Crash went the hymnals in the pew in front of me as I kicked them. I was a preschooler, sitting with a lady in the church where my dad directed choir and my mother played the organ. I kicked and banged my way through the sermon. Family stories say I crashed so loudly I roused a sleeping man in the choir. After Mom finished playing the postlude, she spanked me in front of the congregation. I never kicked a pew again!

Children of musicians have a wide range of experiences. There were lessons, choirs, concerts, and more. I remember crawling army style underneath pews during my parents' rehearsals. Don't ask what we did with collection plates!

We had a piano and an organ in our home. For years, I woke up every morning to my mother's organ practice. Once, I crept behind her and hid underneath the organ bench. As she practiced her pedals, I pushed the pedal beside the one she played. She kept practicing the same section, trying to get it right. I tormented her for 30 minutes before I was caught.

Another time, my youngest brother and sister found a dead, frozen muskrat outside in the middle of winter. Mom practiced when suddenly the keys crashed, and I heard her scream. My siblings had smuggled the stiff muskrat into the house and shoved it into Mom's face somewhere between toccata and fugue. They both wailed in a D minor after she finished with them!

Those were exceptions to routines of bands, musicals, orchestras, choirs, and more. When I left home and turned prodigal, I left music performance behind.

My husband's music background is different. Richard played in bands for years and still has five guitars. An acoustic guitar rests by his computer in his office so he can play during breaks. Our music styles and tastes are completely different. I love classical, medieval chant, and gospel; he's a rocker who loves swing, jazz, and blues.

Things changed when we became parents and then homeschoolers. Our children needed music and I pushed a formal approach. The kids started Suzuki at age 3, and then did violin for 5 years. My son did Kindermusik. Later, we started piano and then choir. Sometimes, I helped organize singing opportunities for them.

Richard often told me love of music is caught instead of taught, and I ignored him.

This year, I realized Richard is right. Is it worth our paying for decades of music lessons if the kids quit doing anything with music when they leave home? Practice makes perfect, but passion makes a musician.
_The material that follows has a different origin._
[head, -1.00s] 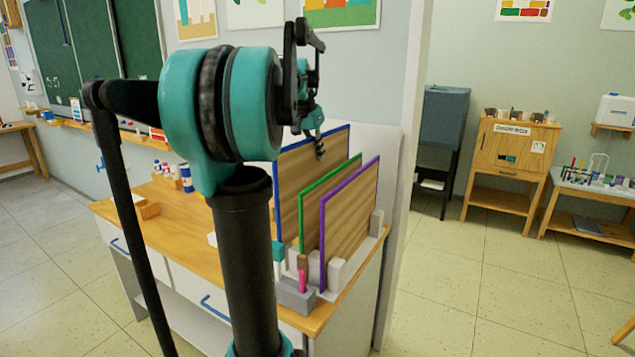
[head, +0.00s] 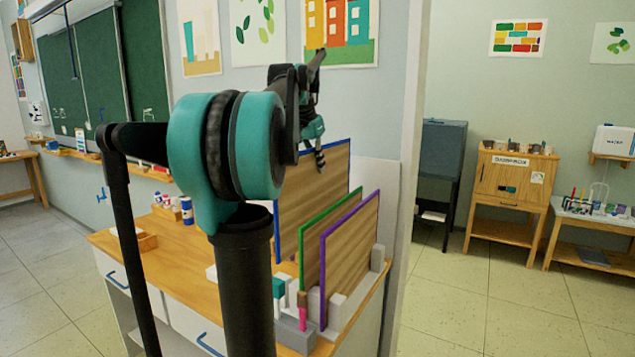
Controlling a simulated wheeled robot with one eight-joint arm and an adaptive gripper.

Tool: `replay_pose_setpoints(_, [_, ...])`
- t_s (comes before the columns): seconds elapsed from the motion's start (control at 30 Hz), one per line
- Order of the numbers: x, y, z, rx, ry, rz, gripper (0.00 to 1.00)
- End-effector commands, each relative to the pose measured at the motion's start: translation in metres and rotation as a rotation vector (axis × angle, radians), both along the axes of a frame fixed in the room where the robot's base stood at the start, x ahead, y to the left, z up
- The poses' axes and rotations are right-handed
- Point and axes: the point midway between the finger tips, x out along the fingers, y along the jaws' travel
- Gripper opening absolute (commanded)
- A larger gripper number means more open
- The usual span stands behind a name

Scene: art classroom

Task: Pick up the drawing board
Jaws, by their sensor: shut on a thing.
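My gripper (head: 319,158) is shut on the top edge of the blue-edged board, the rearmost one. That board is upright and raised above the other two, with its lower left corner in the air. Its lower right part is hidden behind the green-edged board. The green and purple boards stand in a grey rack (head: 297,336). My arm hides part of the cabinet.
The wooden cabinet top (head: 180,268) carries bottles (head: 186,209) and a small wooden box (head: 147,241) on the left. A wall stands close behind the boards. Open floor (head: 430,290) lies to the right, before a wooden cupboard (head: 500,195).

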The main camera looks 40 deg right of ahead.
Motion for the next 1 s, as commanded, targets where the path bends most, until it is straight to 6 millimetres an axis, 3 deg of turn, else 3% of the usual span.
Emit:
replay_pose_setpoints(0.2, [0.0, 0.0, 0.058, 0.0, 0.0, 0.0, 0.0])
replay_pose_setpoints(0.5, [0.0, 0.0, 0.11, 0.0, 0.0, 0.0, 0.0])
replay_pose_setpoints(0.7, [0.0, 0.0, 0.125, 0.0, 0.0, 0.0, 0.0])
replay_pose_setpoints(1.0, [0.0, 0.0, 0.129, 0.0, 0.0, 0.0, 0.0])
This fall, my daughter told me she wants to sing in church, but wants me to sing with her. Pause for a moment while my heart tumbled to the floor. Sing in public? After a 20 year self-imposed exile? Me? She made me think about music's role in my own life.

If we lead by example, what musical example had I set? I resolved to do better. Over Christmas, I began singing Christmas carols with the kids. The more we sang together, the more fun we had.
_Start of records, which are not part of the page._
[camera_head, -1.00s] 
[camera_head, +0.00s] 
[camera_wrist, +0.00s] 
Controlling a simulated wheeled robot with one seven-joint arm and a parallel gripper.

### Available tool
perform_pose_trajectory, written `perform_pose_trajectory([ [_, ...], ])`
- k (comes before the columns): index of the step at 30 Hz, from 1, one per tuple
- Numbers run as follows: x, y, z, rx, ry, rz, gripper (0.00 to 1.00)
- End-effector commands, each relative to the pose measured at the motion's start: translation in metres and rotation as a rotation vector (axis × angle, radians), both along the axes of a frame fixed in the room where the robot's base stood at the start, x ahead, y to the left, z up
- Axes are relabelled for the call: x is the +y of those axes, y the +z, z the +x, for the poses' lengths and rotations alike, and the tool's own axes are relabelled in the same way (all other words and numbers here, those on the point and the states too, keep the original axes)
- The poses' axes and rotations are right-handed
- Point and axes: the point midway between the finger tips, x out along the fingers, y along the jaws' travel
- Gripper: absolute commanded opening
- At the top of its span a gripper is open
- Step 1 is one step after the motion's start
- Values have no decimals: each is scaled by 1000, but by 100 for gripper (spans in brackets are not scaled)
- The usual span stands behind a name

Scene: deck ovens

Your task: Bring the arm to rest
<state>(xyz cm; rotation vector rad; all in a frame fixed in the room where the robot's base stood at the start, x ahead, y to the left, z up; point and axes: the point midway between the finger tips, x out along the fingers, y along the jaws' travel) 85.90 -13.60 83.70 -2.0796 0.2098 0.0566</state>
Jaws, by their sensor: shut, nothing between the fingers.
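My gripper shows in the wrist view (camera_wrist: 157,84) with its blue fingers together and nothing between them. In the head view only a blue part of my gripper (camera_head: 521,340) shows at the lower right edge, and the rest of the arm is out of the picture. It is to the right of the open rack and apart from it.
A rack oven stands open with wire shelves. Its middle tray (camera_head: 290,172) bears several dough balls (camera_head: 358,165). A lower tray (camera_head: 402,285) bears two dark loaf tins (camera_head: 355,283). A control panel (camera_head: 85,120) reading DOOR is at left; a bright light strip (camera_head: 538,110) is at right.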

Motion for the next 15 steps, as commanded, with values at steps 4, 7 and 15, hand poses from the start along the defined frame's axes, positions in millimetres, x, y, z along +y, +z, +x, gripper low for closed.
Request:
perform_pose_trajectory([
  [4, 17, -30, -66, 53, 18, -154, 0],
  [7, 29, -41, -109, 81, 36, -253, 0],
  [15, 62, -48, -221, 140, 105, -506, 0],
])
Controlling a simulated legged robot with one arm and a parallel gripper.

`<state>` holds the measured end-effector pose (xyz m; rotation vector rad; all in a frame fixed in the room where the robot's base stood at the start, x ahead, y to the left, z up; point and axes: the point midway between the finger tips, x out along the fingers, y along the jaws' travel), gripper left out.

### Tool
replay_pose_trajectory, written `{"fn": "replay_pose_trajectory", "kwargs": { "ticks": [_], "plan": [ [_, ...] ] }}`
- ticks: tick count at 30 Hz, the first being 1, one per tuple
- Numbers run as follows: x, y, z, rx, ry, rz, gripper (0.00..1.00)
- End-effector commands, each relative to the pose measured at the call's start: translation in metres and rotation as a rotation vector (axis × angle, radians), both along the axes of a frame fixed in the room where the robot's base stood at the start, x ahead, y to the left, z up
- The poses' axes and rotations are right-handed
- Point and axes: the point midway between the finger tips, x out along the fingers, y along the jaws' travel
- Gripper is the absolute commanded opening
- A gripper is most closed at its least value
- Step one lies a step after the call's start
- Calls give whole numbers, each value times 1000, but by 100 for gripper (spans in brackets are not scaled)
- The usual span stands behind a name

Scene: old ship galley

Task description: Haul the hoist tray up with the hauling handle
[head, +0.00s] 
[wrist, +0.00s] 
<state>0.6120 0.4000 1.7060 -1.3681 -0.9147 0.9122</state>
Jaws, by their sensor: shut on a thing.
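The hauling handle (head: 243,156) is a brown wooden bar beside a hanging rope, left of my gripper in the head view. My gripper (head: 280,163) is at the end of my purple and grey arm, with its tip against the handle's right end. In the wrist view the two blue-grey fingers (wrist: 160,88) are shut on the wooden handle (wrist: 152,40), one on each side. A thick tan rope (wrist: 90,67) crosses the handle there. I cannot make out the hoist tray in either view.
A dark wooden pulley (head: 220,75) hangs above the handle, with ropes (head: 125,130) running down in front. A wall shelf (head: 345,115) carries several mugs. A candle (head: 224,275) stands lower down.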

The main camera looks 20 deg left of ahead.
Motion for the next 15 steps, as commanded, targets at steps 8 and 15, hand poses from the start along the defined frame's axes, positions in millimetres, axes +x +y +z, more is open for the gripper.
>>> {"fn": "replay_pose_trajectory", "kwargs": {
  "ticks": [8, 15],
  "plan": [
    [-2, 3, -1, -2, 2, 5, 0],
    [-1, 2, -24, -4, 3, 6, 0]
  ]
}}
Then Miss Clark, a babysitter/surrogate grandmother died the day after Christmas. She weaned me on God, Gaither, and gospel music. Her funeral was full of her children, grandchildren, and great-grandchildren, all singing with their hearts and souls. She had ten kids, and only one of the youngest had music lessons. However, she loved to sing and play the piano. All her kids became musicians. Her music has passed to the fifth generation, begun with a mother gathering her children around the piano in the evening. They sang everywhere together. Even after she was 80, she continued to sing whenever she could.
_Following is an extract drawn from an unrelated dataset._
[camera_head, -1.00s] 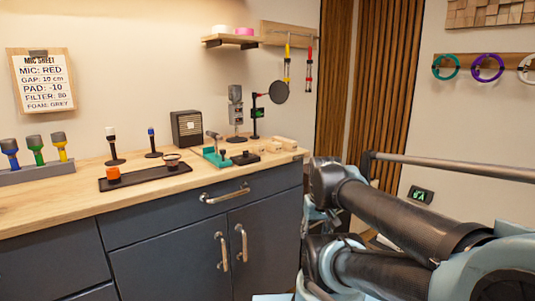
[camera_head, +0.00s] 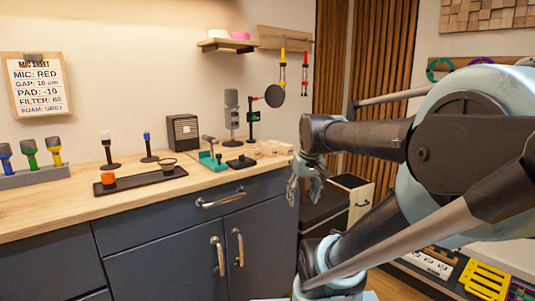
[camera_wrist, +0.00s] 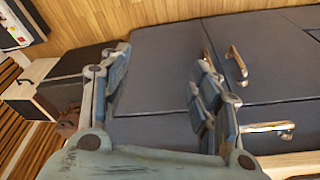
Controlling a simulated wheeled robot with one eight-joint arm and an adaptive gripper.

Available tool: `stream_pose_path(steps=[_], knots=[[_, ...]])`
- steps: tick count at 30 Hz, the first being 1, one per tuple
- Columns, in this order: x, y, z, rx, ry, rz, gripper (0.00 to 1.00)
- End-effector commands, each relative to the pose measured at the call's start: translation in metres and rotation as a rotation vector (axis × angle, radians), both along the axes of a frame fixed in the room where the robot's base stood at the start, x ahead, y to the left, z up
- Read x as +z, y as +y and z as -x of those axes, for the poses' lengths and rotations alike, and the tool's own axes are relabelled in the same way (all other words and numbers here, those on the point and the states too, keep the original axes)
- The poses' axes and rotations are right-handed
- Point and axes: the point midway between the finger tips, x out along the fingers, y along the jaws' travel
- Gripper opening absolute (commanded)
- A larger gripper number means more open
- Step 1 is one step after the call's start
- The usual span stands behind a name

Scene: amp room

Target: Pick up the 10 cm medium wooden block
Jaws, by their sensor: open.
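Pale wooden blocks (camera_head: 272,148) lie together at the right end of the wooden counter in the head view. They are small and partly overlap, so I cannot tell which is the 10 cm medium one. My gripper (camera_head: 305,190) hangs in front of the counter's right end, to the right of the blocks and lower than them. It is open and empty. In the wrist view my gripper's fingers (camera_wrist: 165,60) are spread apart, with dark cabinet fronts behind them. No block is seen in the wrist view.
The counter (camera_head: 50,205) also holds a teal stand (camera_head: 212,160), a black tray (camera_head: 142,180), a speaker box (camera_head: 184,131) and upright microphones (camera_head: 232,115). A dark cabinet with metal handles (camera_head: 219,199) is below. A box-like unit (camera_head: 350,190) stands right of the counter.

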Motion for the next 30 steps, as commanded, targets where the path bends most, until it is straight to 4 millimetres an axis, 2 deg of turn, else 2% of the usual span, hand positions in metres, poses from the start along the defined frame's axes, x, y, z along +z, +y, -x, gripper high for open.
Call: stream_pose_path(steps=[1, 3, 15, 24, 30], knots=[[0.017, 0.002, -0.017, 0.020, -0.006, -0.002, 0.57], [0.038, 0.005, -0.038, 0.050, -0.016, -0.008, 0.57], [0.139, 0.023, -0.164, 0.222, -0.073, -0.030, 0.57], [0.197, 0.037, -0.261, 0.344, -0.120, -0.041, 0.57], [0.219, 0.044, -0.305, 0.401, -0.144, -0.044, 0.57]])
Her example bore more fruit than the music lesson schedules. I resolved to honor her and follow her example.

Maybe I could try - just once - singing in a choir myself. Richard pushed me to go: "You love to sing and need to do things you love more often." Happier moms make better homeschool teachers. I made the leap.

Walking into that first rehearsal was a killer. Twenty-two years had passed since I sang in a choir. Change after age 40 doesn't come easily!

The rehearsal was low key. I didn't stumble. The earth didn't quake, the building didn't shake, and no one laughed upon hearing my rusty vocal cords try this for the first time in decades.

One thing got me. A father and son sang together. They enjoyed each other's company, the music, and more.

Isn't that what the gift of music is supposed to be?

Places at music contests are great, and formal lessons can nurture talent. Those teachers give the kids something I can't.

However, we are our children's first and most important teachers. My next goal is to find a common ground somewhere among our diverse musical tastes, where we can sing, my son can play piano, and Richard can play the guitar. We may sound like the Family von Flat, but the first word of that ensemble is the most important: the Family.

Our children aren't the only homeschoolers in our family. I learn as many new lessons as they do. When we make and enjoy music ourselves, we teach music lessons as important as any key signature or harmony.